仮想通貨のような成熟していない市場とは違って、ゴリゴリの金融市場の企業が顧客のターゲットになるわけですから、動くお金がケタ変わってきます。

 

■エクスペリエンス

エクスペリエンスというのは「経験」という意味ですが、意味あいでは「環境」とかった意味ですかね。

日本語にするの難しいです。投資家にとってこのセキュリティトークンのエコシステムを利用できるように環境を整えるみたいな意味で使われています。

 

まず、口座開設に関してですが当初は1日5件くらいしか処理できませんでした。去年の1月くらいの話ですかね。

それが現在では1日に5,000件の口座開設が可能になるようにシステム的に改善されたという事です。色んな国に対応しないといけないので、どんどんインターフェースが更新されていきましたからね。

また、Dinosaur Financial Groupの取引画面のチャートにて「OrderBook」が追加されました。いわゆる板取引です。

〇〇ドルに〇〇枚の買いや売り注文が入っていると可視化できるやつですね。

相対取引なので板がスカスカですが、0.01ドルと50ドルに強欲な指値が入っています。私も500ドルあたりに強欲な売り指値を入れておいて、キャプチャ撮って数年後に約定して伝説となろうかなと思います。

 

他にもマーケットデータが公表されるようになりました。

→ https://ats.tzero.com/market-data

まだOSTKOとTZROPしかありませんが、こういったのもキャプチャ撮っておくと将来楽しみですよねー。

この記事を書いている2020年3月14日現在、世界経済の下落の影響もあってかTZROPの価格もだいぶ下がっていますね。

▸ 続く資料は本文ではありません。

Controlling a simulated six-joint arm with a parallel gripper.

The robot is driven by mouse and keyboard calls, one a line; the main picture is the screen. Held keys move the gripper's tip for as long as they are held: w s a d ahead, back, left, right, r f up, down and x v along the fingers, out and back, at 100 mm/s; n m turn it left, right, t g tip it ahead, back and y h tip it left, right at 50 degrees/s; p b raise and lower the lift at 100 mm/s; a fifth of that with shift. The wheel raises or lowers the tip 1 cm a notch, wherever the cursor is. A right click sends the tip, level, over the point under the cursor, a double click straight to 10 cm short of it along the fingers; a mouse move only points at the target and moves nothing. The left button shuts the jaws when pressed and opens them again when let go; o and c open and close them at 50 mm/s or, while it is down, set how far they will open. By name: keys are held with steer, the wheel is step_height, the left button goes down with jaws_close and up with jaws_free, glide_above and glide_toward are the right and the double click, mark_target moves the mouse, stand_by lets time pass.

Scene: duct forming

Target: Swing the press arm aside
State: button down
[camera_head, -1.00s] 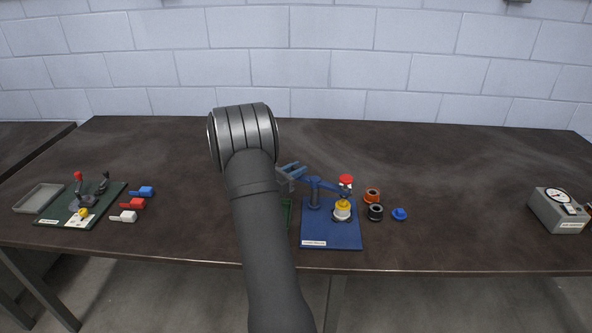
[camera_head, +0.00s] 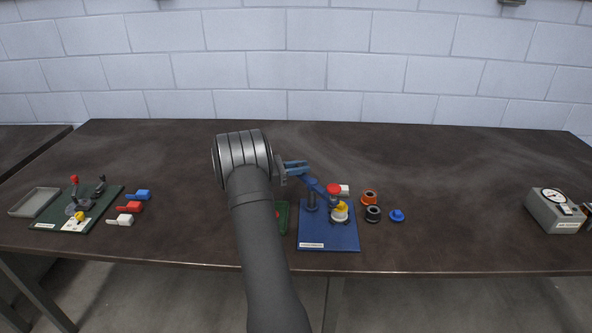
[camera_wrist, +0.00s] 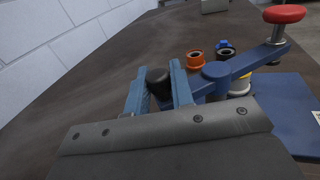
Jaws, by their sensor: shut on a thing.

こういったマーケットデータというのはニューヨーク証券取引所もナスダックも公表していますから、お調べになって見てみてください。

 

他にも仮想通貨ウォレットのロードタイムが短くなったりと、投資家の環境が整えられてきているみたいです。

 

■ロードマップ

これからのロードマップに関してですが、

・OSTKOの配の支払
・Tezos(テゾス)のブロックチェーンとの統合
・BSTXの技術アップデート
・一般投資家向けtZERO証券会社のオープン
・証券の清算業務会社のサポート
・アプリでのセキュリティトークンの売買

 

まとめると2020年はかなり忙しいスタートを切ったわけですが、2019年に構築して開発してきたものを2020年に一気に拡大するというフェーズですね。

金融規制当局とも協議を重ねながら一歩ずつ進めていっているので、非常に楽しみです。

 

 

まとめ

今回の記事では2019年Q4のOverstockの収支報告会にて言及のあったtZEROの進捗状況についてまとめました。

tZEROに投資する時に、ブロックチェーンを使った証券取引の未来に関して私はベット(賭け)ましたので、5~10年証券をホールドする事は既に決めています。

現在、相対取引で安く売りに出されている状況は正直面白くないですが、上場株式ってわけでもないですし、企業が成長して利益を生み出すには時間がかかりますから気にしないようにしています。

 

前回の収支報告会と今回の報告会でも発表があったように、2020年はtZEROにとって激動の年となりそうなので、非常に楽しみですね。